In the second issue, the appellant argues that the chancellor erred in holding that she could only recover rents after the commencement of her partition suit. On this same issue, the appellees in their cross appeal argue that the chancellor erred in awarding any rents to the appellant. We find no error in the chancellor's holding on this point.
[6-9] One of the characteristics of tenancy in common is that each tenant has the right to occupy the premises, and neither tenant can lawfully exclude the other. Franklin v. Hempstead County Hunting Club, 216 Ark. 927, 228 S.W.2d 65 (1950); see generally Powell, Real Property, 603(1) (1982). The occupation of one tenant in common is deemed possession by all. For the possession of one tenant in common to be adverse to that of his cotenants, knowledge of his adverse claim must be brought home to them directly or by such acts that notice may be presumed. Franklin, 216 Ark. 927, 228 S.W.2d 65. We have stated that the dispossession of a cotenant is a question of fact, and we will not reverse the chancellor's determination absent a showing it was clearly erroneous. Beshear v. Ahrens, 289 Ark. 57, 709 S.W.2d 60 (1986).
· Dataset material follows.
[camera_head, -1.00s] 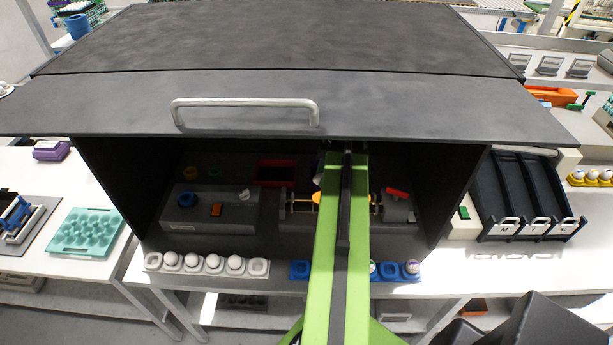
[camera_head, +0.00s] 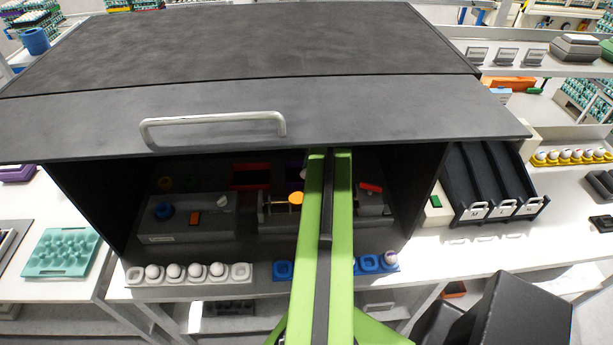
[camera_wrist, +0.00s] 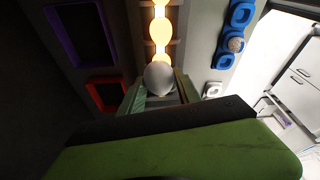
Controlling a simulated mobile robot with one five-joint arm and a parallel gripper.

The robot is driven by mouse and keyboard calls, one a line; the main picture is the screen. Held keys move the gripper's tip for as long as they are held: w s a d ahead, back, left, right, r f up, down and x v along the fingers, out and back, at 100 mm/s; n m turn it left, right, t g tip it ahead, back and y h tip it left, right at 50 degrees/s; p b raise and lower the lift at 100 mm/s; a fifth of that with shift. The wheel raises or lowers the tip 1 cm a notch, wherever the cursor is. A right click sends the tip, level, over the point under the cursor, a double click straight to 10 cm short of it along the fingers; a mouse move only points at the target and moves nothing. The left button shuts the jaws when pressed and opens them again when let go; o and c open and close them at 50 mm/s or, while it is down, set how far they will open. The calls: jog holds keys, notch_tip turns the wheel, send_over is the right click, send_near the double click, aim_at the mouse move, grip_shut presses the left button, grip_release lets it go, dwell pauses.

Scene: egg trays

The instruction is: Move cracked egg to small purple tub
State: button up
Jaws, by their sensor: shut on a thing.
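My gripper (camera_wrist: 160,82) is shut on a white egg (camera_wrist: 159,77) in the wrist view. No crack can be made out on the side that shows. The small purple tub (camera_wrist: 103,15) is a dark opening with a purple rim at the upper left of the wrist view, apart from the egg. In the head view only a sliver of the purple tub (camera_head: 293,164) shows inside the dark cabinet, left of my green arm. My arm hides most of my gripper there.
A red tub (camera_head: 249,166) sits beside the purple one. A device with lit orange rollers (camera_wrist: 160,30) is close beyond the egg. White egg cups (camera_head: 133,275) and blue egg cups (camera_head: 283,270) line the cabinet's front. The cabinet's raised lid (camera_head: 350,112) hangs above my arm.

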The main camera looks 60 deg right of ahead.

Under the property laws of common tenancy, until the appellant asserted her right for common enjoyment of the farm, the other tenants in common were not obligated to stay out. A tenant in possession who does not exclude his cotenants is not liable for rent. Lawrence v. Lawrence, 231 Ark. 324, 329 S.W.2d 416 (1969).
From our review of the record, we cannot say that the chancellor's finding that the appellant did not assert her right for common enjoyment until the filing of her partition suit is clearly erroneous. In so ruling, we note that the appellant lived on part of the farm and there is ample evidence, albeit conflicting, to reflect she had reasonable access to all the property. While we would agree that there seems to be bad blood between the appellant and her stepmother Freda, we cannot conclude that the appellees excluded the appellant prior to her commencement of the partition suit.
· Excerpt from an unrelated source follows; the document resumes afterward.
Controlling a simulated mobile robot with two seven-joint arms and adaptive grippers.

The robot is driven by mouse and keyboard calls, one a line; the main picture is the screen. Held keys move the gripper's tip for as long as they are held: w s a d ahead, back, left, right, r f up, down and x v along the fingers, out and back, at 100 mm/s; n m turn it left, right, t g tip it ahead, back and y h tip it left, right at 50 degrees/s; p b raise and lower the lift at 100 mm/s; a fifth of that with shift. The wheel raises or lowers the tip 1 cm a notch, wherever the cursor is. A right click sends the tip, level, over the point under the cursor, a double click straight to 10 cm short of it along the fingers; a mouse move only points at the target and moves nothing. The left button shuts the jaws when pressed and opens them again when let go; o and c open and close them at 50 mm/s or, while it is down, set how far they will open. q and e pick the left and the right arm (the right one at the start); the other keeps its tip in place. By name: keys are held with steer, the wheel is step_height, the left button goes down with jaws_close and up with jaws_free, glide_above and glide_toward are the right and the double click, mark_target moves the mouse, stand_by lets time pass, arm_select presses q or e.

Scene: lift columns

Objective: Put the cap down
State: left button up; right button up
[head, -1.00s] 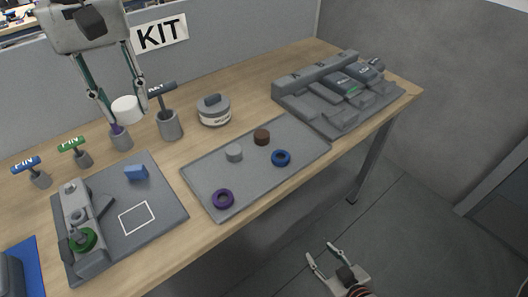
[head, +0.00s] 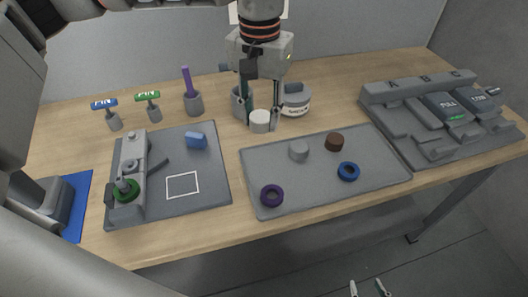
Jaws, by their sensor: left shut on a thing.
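The white cap (head: 260,121) is a short round cylinder between the fingertips of my left gripper (head: 262,120). The gripper points down and is shut on the cap. The cap is low over the wooden table, behind the grey tray; I cannot tell whether it touches the wood. My right gripper (head: 368,288) shows only its two fingertips at the bottom edge, apart, with nothing seen between them, below the table's front edge.
A holder with a purple stick (head: 188,83) is left. The grey tray (head: 265,160) carries rings and small cylinders. A fixture board (head: 208,205) lies left, a slotted rack (head: 400,125) right.

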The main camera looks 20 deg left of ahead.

In so holding, we note that the appellees in their cross appeal discuss the appellee, Freda's homestead interest. Because this point was considered in the first appeal, we do not consider it here.
Finally, in the appellees' second point in their cross-appeal, they argue that the chancellor erred in awarding the appellant attorney's fees. In Ark. Code Ann. 18-60-419(a) (1987), it is stated that when a judgment is rendered for partition, the court shall allow a reasonable attorney fee. This provision makes the awarding of attorney's fees in partition actions mandatory. See Johnson v. Smith, 248 Ark. 929, 454 S.W.2d 649 (1970). The adversary nature of a partition suit is not a bar to the allowance of attorney's fees. Id. In assessing a reasonable fee to be awarded, the court is instructed to consider only those services performed by the attorney requesting the fee which are of common benefit to all parties. Ark. Code Ann. 18-60-419(b). Here, the appellant brought a successful partition suit which resulted in the selling of the farm and the dividing of the proceeds along with an accounting for the proper rents and profits offset by the reimbursement allowed for improvements between the four cotenants. Thus, the chancellor properly awarded an attorney's fee to the appellant's attorney for services performed for the benefit of all cotenants.
For the reasons above, we affirm in part and reverse and remand in part. We affirm on cross appeal.